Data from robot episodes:

•••

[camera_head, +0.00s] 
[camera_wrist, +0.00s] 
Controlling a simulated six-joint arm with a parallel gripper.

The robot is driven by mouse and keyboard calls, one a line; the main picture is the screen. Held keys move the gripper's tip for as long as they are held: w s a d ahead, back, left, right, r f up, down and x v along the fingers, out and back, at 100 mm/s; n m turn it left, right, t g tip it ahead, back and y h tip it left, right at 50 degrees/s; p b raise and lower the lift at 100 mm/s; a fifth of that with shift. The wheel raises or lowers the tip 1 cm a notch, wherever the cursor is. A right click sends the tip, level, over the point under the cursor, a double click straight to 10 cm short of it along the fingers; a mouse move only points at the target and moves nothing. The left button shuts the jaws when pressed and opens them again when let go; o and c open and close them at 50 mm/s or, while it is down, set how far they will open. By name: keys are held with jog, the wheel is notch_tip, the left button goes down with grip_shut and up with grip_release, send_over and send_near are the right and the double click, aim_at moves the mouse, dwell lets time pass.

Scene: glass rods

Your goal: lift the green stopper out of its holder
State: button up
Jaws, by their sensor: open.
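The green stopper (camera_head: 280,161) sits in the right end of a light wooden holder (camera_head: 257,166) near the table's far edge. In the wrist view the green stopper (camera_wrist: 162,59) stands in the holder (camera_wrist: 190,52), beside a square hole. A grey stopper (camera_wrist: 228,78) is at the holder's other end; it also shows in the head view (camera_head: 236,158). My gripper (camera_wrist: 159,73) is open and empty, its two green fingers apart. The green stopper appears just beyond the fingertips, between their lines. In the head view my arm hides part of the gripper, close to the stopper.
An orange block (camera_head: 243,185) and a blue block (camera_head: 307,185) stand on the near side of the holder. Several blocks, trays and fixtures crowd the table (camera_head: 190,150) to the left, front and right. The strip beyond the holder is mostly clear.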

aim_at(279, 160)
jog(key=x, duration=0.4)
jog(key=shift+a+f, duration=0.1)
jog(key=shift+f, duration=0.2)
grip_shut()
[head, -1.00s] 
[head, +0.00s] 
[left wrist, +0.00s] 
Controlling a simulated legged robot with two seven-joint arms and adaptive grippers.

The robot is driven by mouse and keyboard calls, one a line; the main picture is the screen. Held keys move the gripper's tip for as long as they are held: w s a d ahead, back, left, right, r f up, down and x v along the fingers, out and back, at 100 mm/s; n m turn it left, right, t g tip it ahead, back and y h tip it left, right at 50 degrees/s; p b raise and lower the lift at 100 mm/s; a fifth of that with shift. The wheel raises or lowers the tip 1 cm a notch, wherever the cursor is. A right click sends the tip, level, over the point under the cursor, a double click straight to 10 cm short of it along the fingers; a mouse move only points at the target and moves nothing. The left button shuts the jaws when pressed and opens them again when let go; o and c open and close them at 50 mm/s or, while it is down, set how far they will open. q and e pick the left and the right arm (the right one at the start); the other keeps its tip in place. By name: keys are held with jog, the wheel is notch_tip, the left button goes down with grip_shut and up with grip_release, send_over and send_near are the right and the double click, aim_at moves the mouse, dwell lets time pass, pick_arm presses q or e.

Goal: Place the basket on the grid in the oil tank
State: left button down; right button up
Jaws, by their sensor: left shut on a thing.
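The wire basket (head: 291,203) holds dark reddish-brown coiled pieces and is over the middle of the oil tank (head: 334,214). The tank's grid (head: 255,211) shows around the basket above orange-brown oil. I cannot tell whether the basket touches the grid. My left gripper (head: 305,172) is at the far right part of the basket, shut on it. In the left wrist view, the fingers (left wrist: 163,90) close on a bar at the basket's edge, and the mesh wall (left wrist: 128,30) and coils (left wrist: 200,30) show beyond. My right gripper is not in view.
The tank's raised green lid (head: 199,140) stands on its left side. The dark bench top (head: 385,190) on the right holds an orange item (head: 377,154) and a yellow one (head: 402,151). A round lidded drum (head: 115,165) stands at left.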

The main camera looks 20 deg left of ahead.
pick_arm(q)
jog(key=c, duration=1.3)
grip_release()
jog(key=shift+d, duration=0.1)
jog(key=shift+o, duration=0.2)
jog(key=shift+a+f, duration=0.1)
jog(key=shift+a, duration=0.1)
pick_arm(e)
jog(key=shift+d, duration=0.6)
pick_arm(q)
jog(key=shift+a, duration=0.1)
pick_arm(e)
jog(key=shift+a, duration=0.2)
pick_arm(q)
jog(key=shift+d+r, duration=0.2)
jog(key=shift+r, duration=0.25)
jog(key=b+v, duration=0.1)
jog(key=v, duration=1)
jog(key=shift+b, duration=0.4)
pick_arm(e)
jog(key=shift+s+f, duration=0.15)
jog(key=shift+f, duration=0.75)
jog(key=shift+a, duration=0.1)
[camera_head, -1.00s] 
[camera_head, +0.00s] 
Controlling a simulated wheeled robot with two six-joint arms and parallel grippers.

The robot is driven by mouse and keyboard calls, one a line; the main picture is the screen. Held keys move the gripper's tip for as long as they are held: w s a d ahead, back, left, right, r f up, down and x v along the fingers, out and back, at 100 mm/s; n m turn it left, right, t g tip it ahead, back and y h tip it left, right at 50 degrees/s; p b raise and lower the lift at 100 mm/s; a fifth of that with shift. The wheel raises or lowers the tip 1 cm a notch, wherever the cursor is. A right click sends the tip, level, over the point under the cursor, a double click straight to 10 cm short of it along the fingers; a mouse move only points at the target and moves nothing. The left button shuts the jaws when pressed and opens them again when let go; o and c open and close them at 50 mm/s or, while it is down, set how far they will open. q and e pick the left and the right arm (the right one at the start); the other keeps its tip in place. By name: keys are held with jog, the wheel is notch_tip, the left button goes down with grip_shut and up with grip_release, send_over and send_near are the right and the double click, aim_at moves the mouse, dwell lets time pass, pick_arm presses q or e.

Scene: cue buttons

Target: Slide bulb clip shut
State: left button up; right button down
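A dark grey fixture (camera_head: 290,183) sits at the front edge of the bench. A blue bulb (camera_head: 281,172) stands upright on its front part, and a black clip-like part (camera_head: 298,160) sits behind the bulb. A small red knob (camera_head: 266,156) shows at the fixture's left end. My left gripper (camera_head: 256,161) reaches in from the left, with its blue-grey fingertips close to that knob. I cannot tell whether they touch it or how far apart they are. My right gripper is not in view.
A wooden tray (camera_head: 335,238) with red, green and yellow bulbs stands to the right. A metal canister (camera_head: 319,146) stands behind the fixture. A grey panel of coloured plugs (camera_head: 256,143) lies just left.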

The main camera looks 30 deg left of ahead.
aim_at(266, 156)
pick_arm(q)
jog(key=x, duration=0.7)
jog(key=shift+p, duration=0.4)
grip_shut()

•••

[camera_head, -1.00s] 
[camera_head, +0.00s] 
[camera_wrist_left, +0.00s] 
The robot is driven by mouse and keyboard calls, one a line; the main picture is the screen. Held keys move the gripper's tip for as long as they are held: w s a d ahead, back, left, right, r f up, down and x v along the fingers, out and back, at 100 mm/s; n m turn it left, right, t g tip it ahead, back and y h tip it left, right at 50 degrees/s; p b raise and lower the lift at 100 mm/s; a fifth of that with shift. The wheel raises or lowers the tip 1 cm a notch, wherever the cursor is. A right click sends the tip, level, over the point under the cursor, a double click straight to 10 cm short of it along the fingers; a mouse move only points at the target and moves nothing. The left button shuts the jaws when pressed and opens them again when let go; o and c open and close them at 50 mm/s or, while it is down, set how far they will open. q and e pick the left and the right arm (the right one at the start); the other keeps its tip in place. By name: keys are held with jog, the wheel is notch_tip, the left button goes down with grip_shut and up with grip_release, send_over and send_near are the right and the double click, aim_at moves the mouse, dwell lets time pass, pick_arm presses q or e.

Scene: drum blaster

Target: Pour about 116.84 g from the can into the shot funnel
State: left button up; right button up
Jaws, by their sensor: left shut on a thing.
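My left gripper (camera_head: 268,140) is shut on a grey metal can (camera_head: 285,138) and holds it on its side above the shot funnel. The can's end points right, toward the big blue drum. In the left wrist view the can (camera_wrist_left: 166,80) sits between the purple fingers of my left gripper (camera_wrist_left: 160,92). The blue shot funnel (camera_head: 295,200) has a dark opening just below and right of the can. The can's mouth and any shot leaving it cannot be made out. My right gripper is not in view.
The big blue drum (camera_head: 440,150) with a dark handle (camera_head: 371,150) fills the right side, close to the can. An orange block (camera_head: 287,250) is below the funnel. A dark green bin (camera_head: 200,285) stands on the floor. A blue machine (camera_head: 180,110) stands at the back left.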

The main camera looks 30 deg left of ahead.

•••

Work instructions. Locate all lines in the listing above with the word "Controlling" and copy them.

Exercise solution.
Controlling a simulated six-joint arm with a parallel gripper.
Controlling a simulated legged robot with two seven-joint arms and adaptive grippers.
Controlling a simulated wheeled robot with two six-joint arms and parallel grippers.

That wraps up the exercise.